_EXERCISE INSTRUCTIONS:_
Transcribe the material exactly. Images do not belong in the copy.

* START *

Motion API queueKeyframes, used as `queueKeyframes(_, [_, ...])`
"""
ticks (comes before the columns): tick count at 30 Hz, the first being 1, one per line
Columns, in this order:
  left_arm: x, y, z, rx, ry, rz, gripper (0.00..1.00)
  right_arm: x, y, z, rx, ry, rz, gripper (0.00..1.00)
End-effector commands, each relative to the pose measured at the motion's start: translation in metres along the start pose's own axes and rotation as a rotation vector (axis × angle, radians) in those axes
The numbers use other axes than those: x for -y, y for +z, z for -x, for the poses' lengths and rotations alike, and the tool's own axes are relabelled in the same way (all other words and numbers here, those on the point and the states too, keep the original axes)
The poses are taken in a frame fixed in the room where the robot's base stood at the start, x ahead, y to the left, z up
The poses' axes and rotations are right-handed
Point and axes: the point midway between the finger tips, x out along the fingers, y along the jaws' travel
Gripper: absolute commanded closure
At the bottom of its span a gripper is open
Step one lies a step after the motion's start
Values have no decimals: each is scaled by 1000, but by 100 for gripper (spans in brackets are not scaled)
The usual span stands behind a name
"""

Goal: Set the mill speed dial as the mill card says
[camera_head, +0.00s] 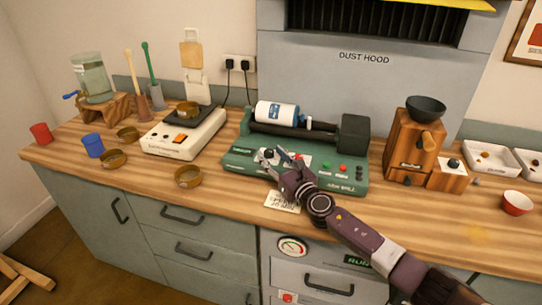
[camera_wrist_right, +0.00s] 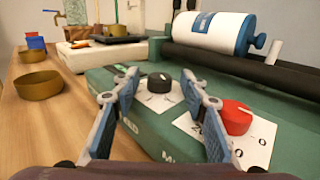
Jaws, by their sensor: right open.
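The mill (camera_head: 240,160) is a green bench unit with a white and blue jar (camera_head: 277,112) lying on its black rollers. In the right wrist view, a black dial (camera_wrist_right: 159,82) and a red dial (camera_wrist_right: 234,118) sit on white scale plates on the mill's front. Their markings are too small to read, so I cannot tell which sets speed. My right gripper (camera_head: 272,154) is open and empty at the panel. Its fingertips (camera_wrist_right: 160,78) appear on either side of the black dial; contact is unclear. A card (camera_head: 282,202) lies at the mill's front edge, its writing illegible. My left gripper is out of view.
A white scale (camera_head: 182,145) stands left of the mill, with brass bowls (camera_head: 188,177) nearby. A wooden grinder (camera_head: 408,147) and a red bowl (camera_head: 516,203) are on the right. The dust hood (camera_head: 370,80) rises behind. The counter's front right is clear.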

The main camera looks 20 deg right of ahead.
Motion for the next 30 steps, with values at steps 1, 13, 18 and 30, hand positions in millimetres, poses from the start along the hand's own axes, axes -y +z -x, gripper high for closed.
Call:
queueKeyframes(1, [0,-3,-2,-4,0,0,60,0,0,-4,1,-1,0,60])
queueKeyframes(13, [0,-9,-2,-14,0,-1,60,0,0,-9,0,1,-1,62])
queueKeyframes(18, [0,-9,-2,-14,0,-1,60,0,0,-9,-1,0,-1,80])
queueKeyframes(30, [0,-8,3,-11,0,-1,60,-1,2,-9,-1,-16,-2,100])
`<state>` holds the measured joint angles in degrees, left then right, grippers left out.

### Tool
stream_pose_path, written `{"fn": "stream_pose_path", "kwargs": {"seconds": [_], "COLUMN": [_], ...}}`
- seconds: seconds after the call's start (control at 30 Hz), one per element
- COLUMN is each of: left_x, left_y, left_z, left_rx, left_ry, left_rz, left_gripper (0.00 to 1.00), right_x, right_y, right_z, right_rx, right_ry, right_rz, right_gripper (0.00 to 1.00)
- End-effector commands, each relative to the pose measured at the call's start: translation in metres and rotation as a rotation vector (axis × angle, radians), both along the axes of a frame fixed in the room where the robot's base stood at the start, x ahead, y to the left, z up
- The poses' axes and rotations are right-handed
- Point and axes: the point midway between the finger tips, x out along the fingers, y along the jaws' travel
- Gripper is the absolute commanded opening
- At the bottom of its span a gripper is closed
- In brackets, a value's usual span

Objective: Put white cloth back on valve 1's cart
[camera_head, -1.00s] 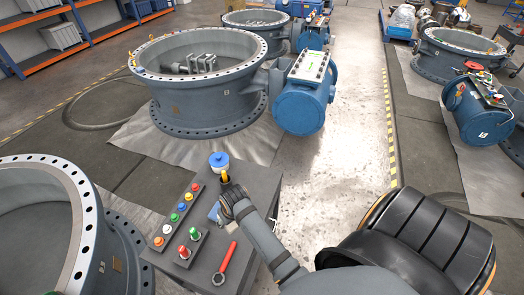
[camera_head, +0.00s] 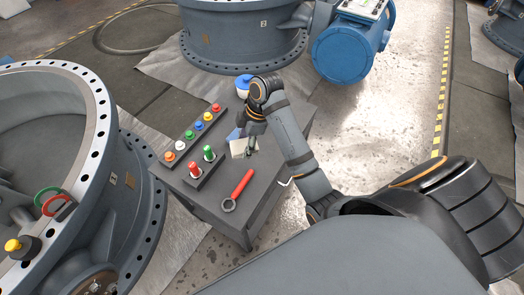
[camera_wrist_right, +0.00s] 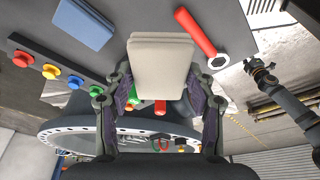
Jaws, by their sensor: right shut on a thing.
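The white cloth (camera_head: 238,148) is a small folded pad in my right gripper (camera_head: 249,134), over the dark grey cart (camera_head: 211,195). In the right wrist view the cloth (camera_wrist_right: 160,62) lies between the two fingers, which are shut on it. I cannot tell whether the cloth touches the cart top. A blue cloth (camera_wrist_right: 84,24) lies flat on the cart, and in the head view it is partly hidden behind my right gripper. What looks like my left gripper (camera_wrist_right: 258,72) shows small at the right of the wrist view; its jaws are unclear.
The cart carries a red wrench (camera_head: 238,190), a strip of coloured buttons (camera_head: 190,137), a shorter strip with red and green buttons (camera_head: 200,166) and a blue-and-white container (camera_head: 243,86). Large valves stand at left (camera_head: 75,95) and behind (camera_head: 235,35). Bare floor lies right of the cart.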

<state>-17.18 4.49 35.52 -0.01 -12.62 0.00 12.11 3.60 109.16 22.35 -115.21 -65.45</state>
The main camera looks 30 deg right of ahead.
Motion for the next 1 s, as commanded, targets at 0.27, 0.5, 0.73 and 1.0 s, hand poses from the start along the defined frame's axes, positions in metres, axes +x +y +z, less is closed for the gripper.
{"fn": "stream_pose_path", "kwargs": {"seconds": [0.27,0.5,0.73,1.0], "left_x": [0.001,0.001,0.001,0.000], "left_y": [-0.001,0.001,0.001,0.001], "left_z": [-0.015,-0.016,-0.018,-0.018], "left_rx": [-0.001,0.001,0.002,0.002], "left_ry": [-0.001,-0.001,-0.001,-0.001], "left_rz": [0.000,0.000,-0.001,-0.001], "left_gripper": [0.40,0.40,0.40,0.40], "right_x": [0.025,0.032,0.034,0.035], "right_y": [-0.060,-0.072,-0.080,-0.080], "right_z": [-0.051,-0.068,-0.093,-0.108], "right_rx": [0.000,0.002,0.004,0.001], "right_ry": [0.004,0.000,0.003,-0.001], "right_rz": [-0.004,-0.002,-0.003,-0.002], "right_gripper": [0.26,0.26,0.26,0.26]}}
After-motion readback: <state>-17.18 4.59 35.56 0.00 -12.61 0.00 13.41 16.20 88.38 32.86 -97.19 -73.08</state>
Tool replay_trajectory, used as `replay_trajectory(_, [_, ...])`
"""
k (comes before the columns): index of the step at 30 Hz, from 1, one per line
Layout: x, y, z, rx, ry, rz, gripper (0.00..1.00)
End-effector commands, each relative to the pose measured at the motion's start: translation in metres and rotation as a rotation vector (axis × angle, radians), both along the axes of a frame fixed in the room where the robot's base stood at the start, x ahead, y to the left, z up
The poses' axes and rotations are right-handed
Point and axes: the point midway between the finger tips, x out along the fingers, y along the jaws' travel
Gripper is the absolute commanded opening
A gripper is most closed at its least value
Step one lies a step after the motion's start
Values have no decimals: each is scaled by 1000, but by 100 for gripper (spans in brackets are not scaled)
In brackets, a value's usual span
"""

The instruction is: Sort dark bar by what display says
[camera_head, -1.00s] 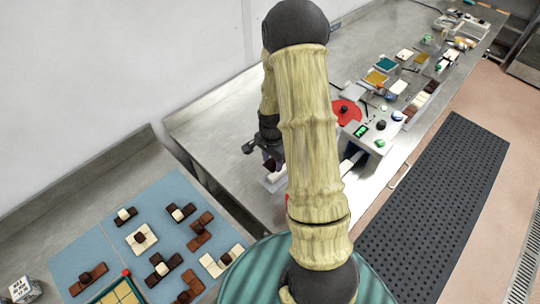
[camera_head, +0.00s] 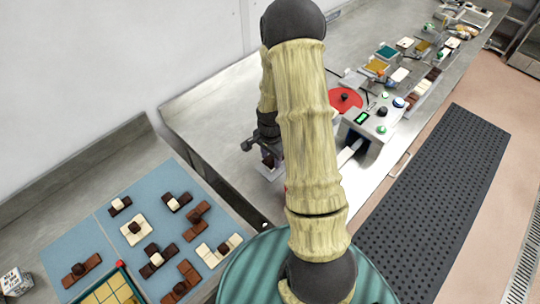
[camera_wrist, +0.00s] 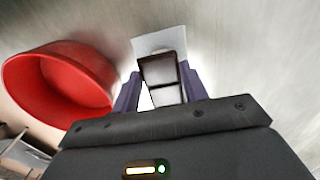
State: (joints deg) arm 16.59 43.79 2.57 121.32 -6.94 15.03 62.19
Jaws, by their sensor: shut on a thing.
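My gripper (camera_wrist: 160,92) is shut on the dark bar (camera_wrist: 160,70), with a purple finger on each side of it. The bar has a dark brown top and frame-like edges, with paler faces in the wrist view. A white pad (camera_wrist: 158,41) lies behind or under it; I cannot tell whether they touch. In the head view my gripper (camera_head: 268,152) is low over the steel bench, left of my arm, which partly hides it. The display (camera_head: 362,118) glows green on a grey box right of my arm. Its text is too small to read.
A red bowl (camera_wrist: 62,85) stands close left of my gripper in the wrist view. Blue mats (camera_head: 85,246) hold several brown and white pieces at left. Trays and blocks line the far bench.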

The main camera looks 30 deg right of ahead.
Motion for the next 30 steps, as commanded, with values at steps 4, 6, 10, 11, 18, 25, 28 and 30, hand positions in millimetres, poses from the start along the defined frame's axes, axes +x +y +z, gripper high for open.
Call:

* END *

_THE REPLY:_
Motion API queueKeyframes, used as `queueKeyframes(_, [_, ...])`
"""
ticks (comes before the columns): tick count at 30 Hz, the first being 1, one per line
Columns, in this order:
  left_arm: x, y, z, rx, ry, rz, gripper (0.00..1.00)
  right_arm: x, y, z, rx, ry, rz, gripper (0.00..1.00)
End-effector commands, each relative to the pose measured at the motion's start: translation in metres along the start pose's own axes and rotation as a rotation vector (axis × angle, radians) in those axes
The numbers use other axes than those: x for -y, y for +z, z for -x, for the poses' lengths and rotations alike, and the tool's own axes are relabelled in the same way (all other words and numbers here, those on the point and the states too, keep the original axes)
The poses are taken in a frame fixed in the room where the robot's base stood at the start, x ahead, y to the left, z up
The poses' axes and rotations are right-handed
Point and axes: the point midway between the finger tips, x out along the fingers, y along the jaws' travel
Gripper: absolute commanded closure
At the bottom of its span a gripper is open
Step one lies a step after the motion's start
Values have no decimals: each is scaled by 1000, but by 100 for gripper (spans in brackets are not scaled)
The usual span stands behind a name
"""

Goal: Set the mill speed dial as the mill card says
[camera_head, +0.00s] 
[camera_wrist_right, +0.00s] 
Jaws, by their sensor: right open.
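The mill (camera_head: 240,160) is a green bench unit with a white and blue jar (camera_head: 277,112) lying on its black rollers. In the right wrist view, a black dial (camera_wrist_right: 159,82) and a red dial (camera_wrist_right: 234,118) sit on white scale plates on the mill's front. Their markings are too small to read, so I cannot tell which sets speed. My right gripper (camera_head: 272,154) is open and empty at the panel. Its fingertips (camera_wrist_right: 160,78) appear on either side of the black dial; contact is unclear. A card (camera_head: 282,202) lies at the mill's front edge, its writing illegible. My left gripper is out of view.
A white scale (camera_head: 182,145) stands left of the mill, with brass bowls (camera_head: 188,177) nearby. A wooden grinder (camera_head: 408,147) and a red bowl (camera_head: 516,203) are on the right. The dust hood (camera_head: 370,80) rises behind. The counter's front right is clear.

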The main camera looks 20 deg right of ahead.
Motion for the next 30 steps, with values at steps 1, 13, 18 and 30, hand positions in millimetres, poses from the start along the hand's own axes, axes -y +z -x, gripper high for closed.
Call:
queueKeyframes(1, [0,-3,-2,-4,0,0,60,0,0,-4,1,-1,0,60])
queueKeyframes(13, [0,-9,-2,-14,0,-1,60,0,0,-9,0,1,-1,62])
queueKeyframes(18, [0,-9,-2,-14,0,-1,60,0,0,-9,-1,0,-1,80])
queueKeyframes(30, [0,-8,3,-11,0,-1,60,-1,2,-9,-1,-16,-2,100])
`<state>` holds the measured joint angles in degrees, left then right, grippers left out.

### Tool
stream_pose_path, written `{"fn": "stream_pose_path", "kwargs": {"seconds": [_], "COLUMN": [_], ...}}`
- seconds: seconds after the call's start (control at 30 Hz), one per element
- COLUMN is each of: left_x, left_y, left_z, left_rx, left_ry, left_rz, left_gripper (0.00 to 1.00), right_x, right_y, right_z, right_rx, right_ry, right_rz, right_gripper (0.00 to 1.00)
- End-effector commands, each relative to the pose measured at the call's start: translation in metres and rotation as a rotation vector (axis × angle, radians), both along the axes of a frame fixed in the room where the robot's base stood at the start, x ahead, y to the left, z up
- The poses' axes and rotations are right-handed
- Point and axes: the point midway between the finger tips, x out along the fingers, y along the jaws' travel
- Gripper is the absolute commanded opening
- At the bottom of its span a gripper is closed
- In brackets, a value's usual span

Objective: Put white cloth back on valve 1's cart
[camera_head, -1.00s] 
[camera_head, +0.00s] 
[camera_wrist_right, +0.00s] 
Jaws, by their sensor: right shut on a thing.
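The white cloth (camera_head: 238,148) is a small folded pad in my right gripper (camera_head: 249,134), over the dark grey cart (camera_head: 211,195). In the right wrist view the cloth (camera_wrist_right: 160,62) lies between the two fingers, which are shut on it. I cannot tell whether the cloth touches the cart top. A blue cloth (camera_wrist_right: 84,24) lies flat on the cart, and in the head view it is partly hidden behind my right gripper. What looks like my left gripper (camera_wrist_right: 258,72) shows small at the right of the wrist view; its jaws are unclear.
The cart carries a red wrench (camera_head: 238,190), a strip of coloured buttons (camera_head: 190,137), a shorter strip with red and green buttons (camera_head: 200,166) and a blue-and-white container (camera_head: 243,86). Large valves stand at left (camera_head: 75,95) and behind (camera_head: 235,35). Bare floor lies right of the cart.

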<state>-17.18 4.49 35.52 -0.01 -12.62 0.00 12.11 3.60 109.16 22.35 -115.21 -65.45</state>
The main camera looks 30 deg right of ahead.
Motion for the next 1 s, as commanded, targets at 0.27, 0.5, 0.73 and 1.0 s, hand poses from the start along the defined frame's axes, positions in metres, axes +x +y +z, less is closed for the gripper.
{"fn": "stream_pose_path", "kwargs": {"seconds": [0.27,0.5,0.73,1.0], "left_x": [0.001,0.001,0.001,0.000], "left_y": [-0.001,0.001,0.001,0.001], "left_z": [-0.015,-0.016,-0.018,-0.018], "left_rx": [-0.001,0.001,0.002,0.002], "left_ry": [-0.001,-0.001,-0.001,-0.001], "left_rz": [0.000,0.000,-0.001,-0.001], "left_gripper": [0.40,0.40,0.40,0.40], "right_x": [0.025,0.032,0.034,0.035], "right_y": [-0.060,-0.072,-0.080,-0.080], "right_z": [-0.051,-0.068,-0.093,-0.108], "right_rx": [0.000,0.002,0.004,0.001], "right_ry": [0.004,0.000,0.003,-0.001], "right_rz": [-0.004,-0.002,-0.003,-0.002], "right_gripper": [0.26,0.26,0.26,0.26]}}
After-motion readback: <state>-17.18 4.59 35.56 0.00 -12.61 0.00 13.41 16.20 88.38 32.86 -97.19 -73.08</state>
Tool replay_trajectory, used as `replay_trajectory(_, [_, ...])`
"""
k (comes before the columns): index of the step at 30 Hz, from 1, one per line
Layout: x, y, z, rx, ry, rz, gripper (0.00..1.00)
End-effector commands, each relative to the pose measured at the motion's start: translation in metres and rotation as a rotation vector (axis × angle, radians), both along the axes of a frame fixed in the room where the robot's base stood at the start, x ahead, y to the left, z up
The poses' axes and rotations are right-handed
Point and axes: the point midway between the finger tips, x out along the fingers, y along the jaws' travel
Gripper is the absolute commanded opening
A gripper is most closed at its least value
Step one lies a step after the motion's start
Values have no decimals: each is scaled by 1000, but by 100 for gripper (spans in brackets are not scaled)
In brackets, a value's usual span
"""

The instruction is: Sort dark bar by what display says
[camera_head, -1.00s] 
[camera_head, +0.00s] 
[camera_wrist, +0.00s] 
State: (joints deg) arm 16.59 43.79 2.57 121.32 -6.94 15.03 62.19
Jaws, by their sensor: shut on a thing.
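My gripper (camera_wrist: 160,92) is shut on the dark bar (camera_wrist: 160,70), with a purple finger on each side of it. The bar has a dark brown top and frame-like edges, with paler faces in the wrist view. A white pad (camera_wrist: 158,41) lies behind or under it; I cannot tell whether they touch. In the head view my gripper (camera_head: 268,152) is low over the steel bench, left of my arm, which partly hides it. The display (camera_head: 362,118) glows green on a grey box right of my arm. Its text is too small to read.
A red bowl (camera_wrist: 62,85) stands close left of my gripper in the wrist view. Blue mats (camera_head: 85,246) hold several brown and white pieces at left. Trays and blocks line the far bench.

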The main camera looks 30 deg right of ahead.
Motion for the next 30 steps, as commanded, with values at steps 4, 6, 10, 11, 18, 25, 28 and 30, hand positions in millimetres, poses from the start along the defined frame's axes, axes +x +y +z, gripper high for open.
Call:

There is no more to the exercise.